As prospectors fanned out into the interior of the state and established new mining camps, brewing activity also spread. The year 1863 saw Ploschke and Betz open Austin's first brewery, the Pioneer, and begin marketing their Pioneer Beer. During the 1860s and 1870s, many more breweries appeared at Austin and other signfficant mining camps - among them Belmont, Aurora, Unionville, Eureka, Pioche, Grantsville, Tybo, Tuscarora, and Hamilton - where in 1869, Davison and Wagner's Philadelphia Brewery became the first in White Pine County.

Reno, Wadsworth, Battle Mountain, Elko, and Winnemucca - railroad towns that appeared along the Central Paciftc's transcontinental route in 1868-1869 - also boasted breweries. In Winnemucca, which became a station on the rail line in 1868, two rival breweries appeared. Soon after passenger service began in May, 1869, Head and Krinkle's Winnemucca City Brewery and Charles Kesler's Empire Brewery were both doing business on Bridge Street, competing energetically for customers. Agricultural communities, too, fostered breweries, albeit to a lesser extent than mining camps and railroad towns. Genoa and Paradise Valley were two farming or ranching centers in which commercial breweries existed.

As Nevada's population grew during the third quarter of the nineteenth century, Reno became the leading railroad and transportation center. As such, it was Virginia City's principal rival for the title of beer manufacturing capital of the state. In the bustling city by the Truckee River, as in other places, the industry was monopolized by German immigrants. Frederick Hertlein opened his Reno Brewery, the community's first, on Commercial Row in 1868. fohn George Becker, one of several Beckers involved with area saloons and breweries, built the Washoe Brewery in 1870, with an associate, Charles Knust, and the Pacific Brewery eleven years later. William Hoffman, who purchased Hertlein's building in 1873, shortly before it burned to the ground, later acquired Becker's Washoe Brewery. By the 1890's, Henry Riter, afterward owner of the renowned Bowers Mansion resort in Washoe Valley, was running his Elite Brewery at the old Washoe Brewery location and producing Elite Steam Beer.

It should be pointed out that not all activity in the beer industry involved brewing.

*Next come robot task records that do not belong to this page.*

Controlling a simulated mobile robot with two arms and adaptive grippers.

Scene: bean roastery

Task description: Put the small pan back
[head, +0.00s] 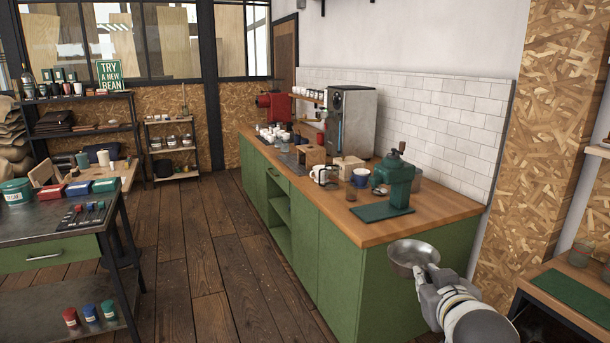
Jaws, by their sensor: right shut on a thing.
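A small round metal pan (413,255) is held in the air at the lower right, in front of the end of the green counter. My right gripper (433,275) is shut on the pan at its near right edge. The pan is roughly level, and its inside looks empty. It overlaps the counter's end panel in the picture and is apart from the wooden top. My left gripper is not in view.
The long green counter (338,263) carries a green grinder (397,182), a dark green mat, a steel machine and cups. A metal workbench (50,228) is at the left. The wooden floor between is clear.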

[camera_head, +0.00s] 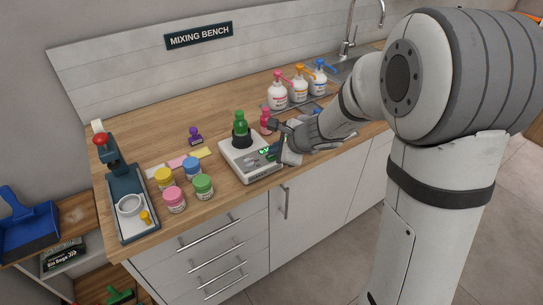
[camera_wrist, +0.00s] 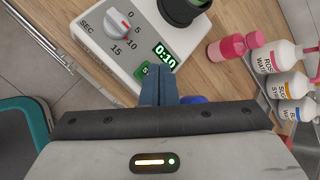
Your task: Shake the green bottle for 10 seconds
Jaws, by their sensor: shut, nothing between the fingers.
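The green bottle (camera_head: 239,124) stands upright in the black cup (camera_head: 241,141) of a white shaker with a timer (camera_head: 235,160). In the wrist view the shaker (camera_wrist: 95,42) has a dial (camera_wrist: 119,23) marked in seconds and a lit display (camera_wrist: 164,56) reading 0:10. A green button (camera_wrist: 145,71) sits below the display, partly hidden by my fingers. My gripper (camera_wrist: 158,72) is shut and empty, its fingertips at the button. I cannot tell whether they touch it. In the head view my gripper (camera_head: 273,152) is at the shaker's front right.
A pink bottle (camera_head: 265,121) stands close right of the shaker. Several lidded jars (camera_head: 203,186) and a press stand (camera_head: 128,194) are to the left. White pump bottles (camera_head: 299,88) stand behind, near the sink. A purple stamp (camera_head: 195,136) lies at the back.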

After rail transportation made distant markets more accessible, out of state brewing companies began shipping their products into Nevada in large quantities. Barrels of these "foreign" beers were unloaded at "beer depots," which were receiving and shipping centers, usually located on railroad spurs and often with bottling works attached. The beer was then either bottled, distributed in kegs to local saloons, or reshipped by wagon or truck to towns with no rail connections.

Reno's leading depots after the turn of the century, all of which had bottling facilities, were the Rainier Bottling Works, of the Seattle Brewing and Malting Company, on Spokane Street; the Buffalo Beer Depot, on Commercial Row; and the John Wieland Bottling Works, specializing in lager from San Francisco's massive John Wieland Brewery, which German born Otto Benschuetz managed at 251 Ralston Street.

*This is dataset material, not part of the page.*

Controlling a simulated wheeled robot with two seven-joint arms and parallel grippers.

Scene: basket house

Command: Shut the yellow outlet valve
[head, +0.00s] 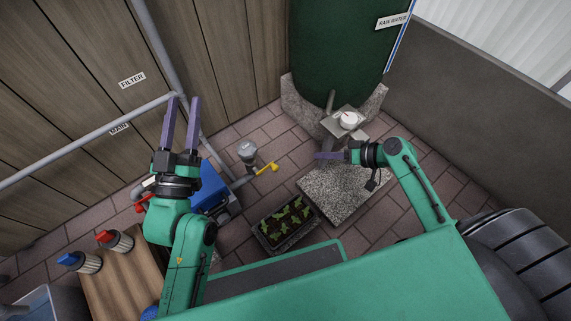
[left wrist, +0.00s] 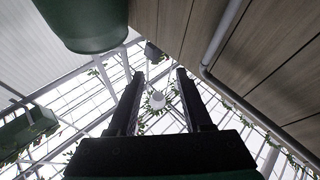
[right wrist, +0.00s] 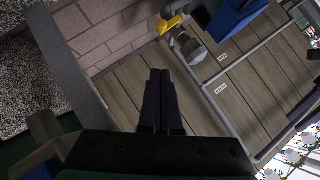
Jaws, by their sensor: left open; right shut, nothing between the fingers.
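The yellow outlet valve handle (head: 267,169) sits low near the floor, on a grey pipe beside a grey round-topped fitting (head: 247,150). The yellow handle also shows at the top of the right wrist view (right wrist: 172,23). My left gripper (head: 183,108) is open and empty, pointing up in front of the wooden wall, left of the handle and apart from it. My right gripper (head: 318,155) is shut and empty, pointing left above the stone slab, to the right of the handle and apart from it. The left wrist view shows no valve.
A blue box (head: 209,187), a planter (head: 264,240) and a stone slab (head: 345,195) surround the valve.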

The 1900 discovery of silver at Tonopah ushered in a new mining boom, thereby greatly increasing the demand for the products of Nevada's beer makers and bottlers. A new Reno Brewing Company, incorporated by some Montana entrepreneurs, commenced production of a line of beers in 1903. Within. two years this firm absorbed its principal competitor, Riter's Elite Brewing Company, built impressive new brewing and bottling plant on East Fourth Street and became the largest beer manufacturer in the state. In 1905, it contemplated, but did not build, a brewery in Tonopah; and it continued to prosper despite the advent of beer manufacturing in such new mining centers as Goldfield (where Munich native Max Stenz, formerly with Riter's Elite and later owner of the Carson Brewery, became the leading industrial figure), Ely (where the Consumers Malting and Brewing Company produced its Copper King Beer), and Gold Center, the short-lived camp in Nye County near Beatty.

In places that did not acquire breweries, beer depots often appeared. Among these were Tonopah, where the John Wieland Company occupied a stone storage building in 1901, and Las Vegas. By the summer of 1905, a cold storage warehouse for the Maier and Zobelein Brewing Company of Los Angeles had been completed and was supplying beer to the.swelling populace of Las Vegas as well as thirsty inhabitants of booming mining camps to the north.

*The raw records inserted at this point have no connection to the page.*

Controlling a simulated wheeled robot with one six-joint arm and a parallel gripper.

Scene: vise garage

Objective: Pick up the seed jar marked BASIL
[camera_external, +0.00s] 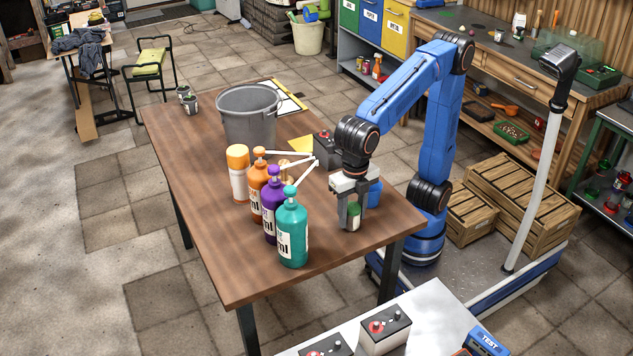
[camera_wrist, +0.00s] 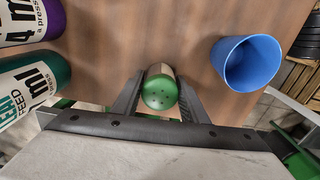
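A small jar with a green perforated lid (camera_wrist: 160,92) stands between the fingers of my gripper (camera_wrist: 160,100) in the wrist view. A narrow gap seems to show on each side of the lid, so the fingers look open around it. In the external view my gripper (camera_external: 352,205) points down over the near right part of the table, and the jar (camera_external: 354,216) shows between its fingers. The jar looks upright on the table. Its label is too small to read in the external view and hidden in the wrist view.
A blue cup (camera_wrist: 247,64) stands right of the jar. A grey bucket (camera_external: 248,120) stands farther back. The table front (camera_external: 237,275) is clear.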

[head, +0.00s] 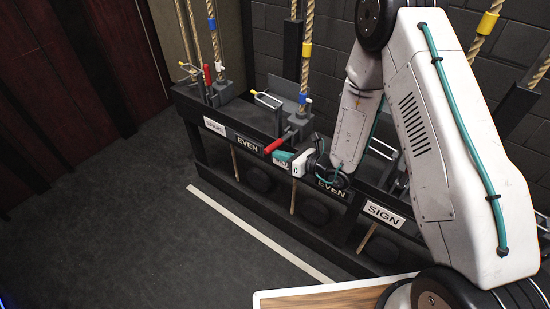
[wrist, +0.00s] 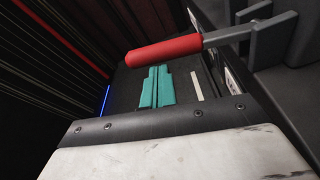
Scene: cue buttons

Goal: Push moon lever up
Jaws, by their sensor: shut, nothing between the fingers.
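A lever with a red handle (head: 277,145) juts out from the black rail, tilted down toward the room. The same red handle (wrist: 165,50) lies across the wrist view, just past my fingertips, on a grey metal arm. My gripper (head: 280,157), with teal fingers, is shut and empty close below and beside this handle. The closed fingers (wrist: 157,70) point at the handle in the wrist view; I cannot tell whether they touch it. No label reading "moon" is legible. Plates near this lever read "EVEN" (head: 247,142) and "EVEN" (head: 331,188).
Another red-handled lever (head: 206,74) stands upright at the left of the rail. A "SIGN" plate (head: 383,214) is at right. Ropes (head: 307,45) rise behind the levers. My arm hides part of the rail. The grey floor (head: 120,220) in front is clear.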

The local beer industry in Nevada and the rest of the couptry virtually ceased to exist at the end of the World War 1. Prohibition commenced in Nevada in 1919, under state law, a year earlier than it did nationally. Most small breweries closed and never reopened. in Nevada, only the modem Reno Brewery and the prestigious old Carson Brewery, both of which converted to the manufacture of legal "Volstead" or "near" beer during the dry years, were still around to resume production of real lager when Prohibition ended in the 1930s. However, increased competition from larger, more efficient out-of-state breweries soon forced even these survivors to shut down. The Carson Brewery produced its last Tahoe Beer ("Famous as the Lake') in 1948, and the Reno Brewing Company's renowned Sierra Beer disappeared in 1957.

Not much remains today of the buildings that once housed Nevada's native beer industry. There are a few inactive breweries - such as the Carson Brewery and Virginia City's Union Brewery and a small number of "recycled" bottling works - including Reno's Rainier, Wieland, and Reno Brewing Company buildings. In Tonopah, the modest storage structure erected for the John Wieland Company is still in use as a private residence.